6.1 Continuation of the GCIM
During the first six years of the GCIM, core ratepayers received gas at a cost $42 million below benchmark prices. In Year Seven, with skyrocketing prices in the winter 2000/01 months, SoCalGas was able to procure gas at an overall rate $223 million below benchmark. Most of these savings were passed on to ratepayers through retail gas prices that were substantially less than those charged by other California gas utilities.
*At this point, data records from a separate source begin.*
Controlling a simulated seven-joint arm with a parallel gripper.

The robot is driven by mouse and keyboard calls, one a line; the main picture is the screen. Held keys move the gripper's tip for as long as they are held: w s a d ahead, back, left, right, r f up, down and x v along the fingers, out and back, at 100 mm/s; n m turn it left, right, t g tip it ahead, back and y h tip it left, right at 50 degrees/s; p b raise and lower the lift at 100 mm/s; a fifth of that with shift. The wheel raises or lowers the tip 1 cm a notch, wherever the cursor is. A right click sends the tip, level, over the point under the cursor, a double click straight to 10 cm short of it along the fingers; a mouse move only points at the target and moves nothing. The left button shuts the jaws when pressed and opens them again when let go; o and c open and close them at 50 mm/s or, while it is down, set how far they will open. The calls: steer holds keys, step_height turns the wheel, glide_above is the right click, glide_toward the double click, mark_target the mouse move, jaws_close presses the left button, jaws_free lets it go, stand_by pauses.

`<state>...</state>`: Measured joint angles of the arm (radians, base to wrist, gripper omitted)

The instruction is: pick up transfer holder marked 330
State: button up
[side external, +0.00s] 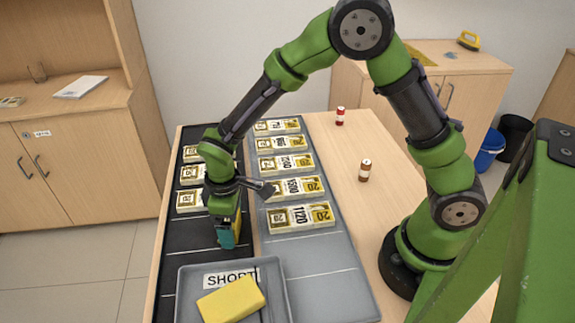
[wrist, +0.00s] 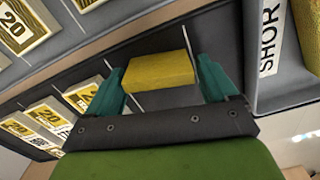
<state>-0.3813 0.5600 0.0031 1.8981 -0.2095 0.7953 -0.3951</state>
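My gripper (side external: 229,238) is low over the black tray (side external: 178,250), in front of its row of holders. In the wrist view, its two teal fingers (wrist: 160,84) stand wide apart with a yellow block (wrist: 160,70) between them. The block sits near the left finger, and a thin dark strip shows on its right. I cannot tell whether the fingers grip it. No marking shows on it. Several white-and-gold holders (side external: 190,200) lie in the black tray, partly hidden by my arm. I cannot read 330 on any holder.
A grey tray (side external: 312,258) beside it holds a column of holders, the nearest marked 1120 (side external: 300,216). A grey bin labelled SHORT (side external: 273,283) with a large yellow block (side external: 231,299) stands in front. Two small bottles (side external: 365,170) (side external: 340,117) stand on the right of the counter.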

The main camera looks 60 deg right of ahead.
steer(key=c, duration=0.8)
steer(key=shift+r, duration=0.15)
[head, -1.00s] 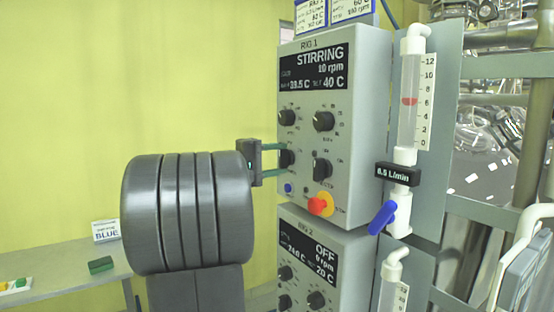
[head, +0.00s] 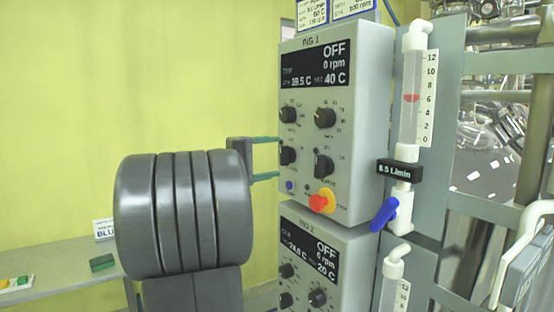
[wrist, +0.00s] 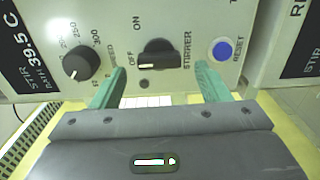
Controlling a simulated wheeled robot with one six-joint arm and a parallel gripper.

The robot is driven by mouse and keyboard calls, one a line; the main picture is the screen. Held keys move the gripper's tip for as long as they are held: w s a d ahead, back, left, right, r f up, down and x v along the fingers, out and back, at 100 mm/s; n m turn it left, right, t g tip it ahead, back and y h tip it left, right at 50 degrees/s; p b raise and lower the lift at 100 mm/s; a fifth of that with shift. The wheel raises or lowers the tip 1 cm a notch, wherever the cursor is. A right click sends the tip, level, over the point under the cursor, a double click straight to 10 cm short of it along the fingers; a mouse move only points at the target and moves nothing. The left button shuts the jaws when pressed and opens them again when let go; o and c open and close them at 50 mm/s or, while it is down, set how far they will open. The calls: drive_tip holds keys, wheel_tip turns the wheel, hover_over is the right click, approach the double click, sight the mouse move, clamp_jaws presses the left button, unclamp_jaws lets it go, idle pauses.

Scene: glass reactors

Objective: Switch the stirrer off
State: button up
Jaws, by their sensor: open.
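The RIG 1 control box (head: 345,185) shows OFF and 0 rpm on its display (head: 322,63). The black stirrer knob (wrist: 160,55) is in the middle of the wrist view, with OFF marked to its left and ON above it. The knob also shows at the left of the panel in the head view (head: 287,156). My gripper (wrist: 160,92) is open and empty, its green fingers either side of and below the knob in the wrist view, apart from it.
A speed knob (wrist: 82,63) lies left of the stirrer knob and a blue reset button (wrist: 221,50) right of it. A red stop button (head: 320,202) is low on the panel. The RIG 2 box (head: 318,260) is below. A flow meter tube (head: 411,95) stands at the right.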

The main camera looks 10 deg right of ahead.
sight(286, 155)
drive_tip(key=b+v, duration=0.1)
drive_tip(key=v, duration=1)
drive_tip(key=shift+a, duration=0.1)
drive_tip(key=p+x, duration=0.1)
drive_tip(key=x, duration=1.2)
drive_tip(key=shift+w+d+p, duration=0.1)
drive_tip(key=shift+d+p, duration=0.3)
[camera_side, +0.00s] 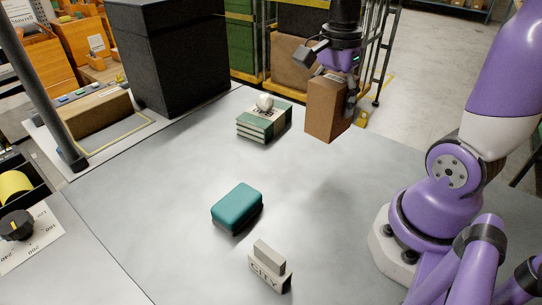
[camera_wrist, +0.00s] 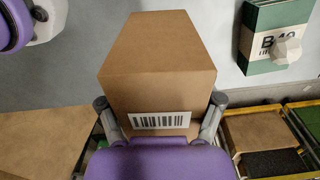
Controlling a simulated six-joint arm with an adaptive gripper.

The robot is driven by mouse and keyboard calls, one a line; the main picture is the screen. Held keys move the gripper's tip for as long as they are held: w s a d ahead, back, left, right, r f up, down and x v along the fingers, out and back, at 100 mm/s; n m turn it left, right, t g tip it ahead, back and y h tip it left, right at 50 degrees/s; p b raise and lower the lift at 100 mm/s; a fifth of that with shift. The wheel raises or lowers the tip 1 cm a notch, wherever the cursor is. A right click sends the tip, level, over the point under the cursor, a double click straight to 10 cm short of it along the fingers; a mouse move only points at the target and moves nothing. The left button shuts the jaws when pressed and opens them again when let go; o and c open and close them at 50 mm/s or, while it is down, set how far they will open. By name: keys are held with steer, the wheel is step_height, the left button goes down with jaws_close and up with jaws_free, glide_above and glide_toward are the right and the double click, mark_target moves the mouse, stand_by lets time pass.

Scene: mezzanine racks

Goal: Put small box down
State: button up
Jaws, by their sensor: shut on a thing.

These gains were accomplished without adversely affecting reliability. Indeed, the evidence shows that reliability has been enhanced by the Commission's guidelines on gas storage and core procurement activity and by the continuing review process conducted by our staff. ORA states that it is
convinced that the savings generated through the GCIM are the result of the in-house expertise and risk management tools that SoCalGas was encouraged to develop on the promise that the company would share in the savings. "Put simply," ORA states, "this is a program that has achieved all of the Commission's goals and should be continued." (ORA Opening Brief, at 7.)
We agree. While the sheer size of the proposed GCIM shareholder award in Year Seven has been the most targeted issue in this record, the settling parties have sought to deal with that by proposing a cap on the shareholder award for Year Seven and for all future years, including those in which prices are extraordinarily high.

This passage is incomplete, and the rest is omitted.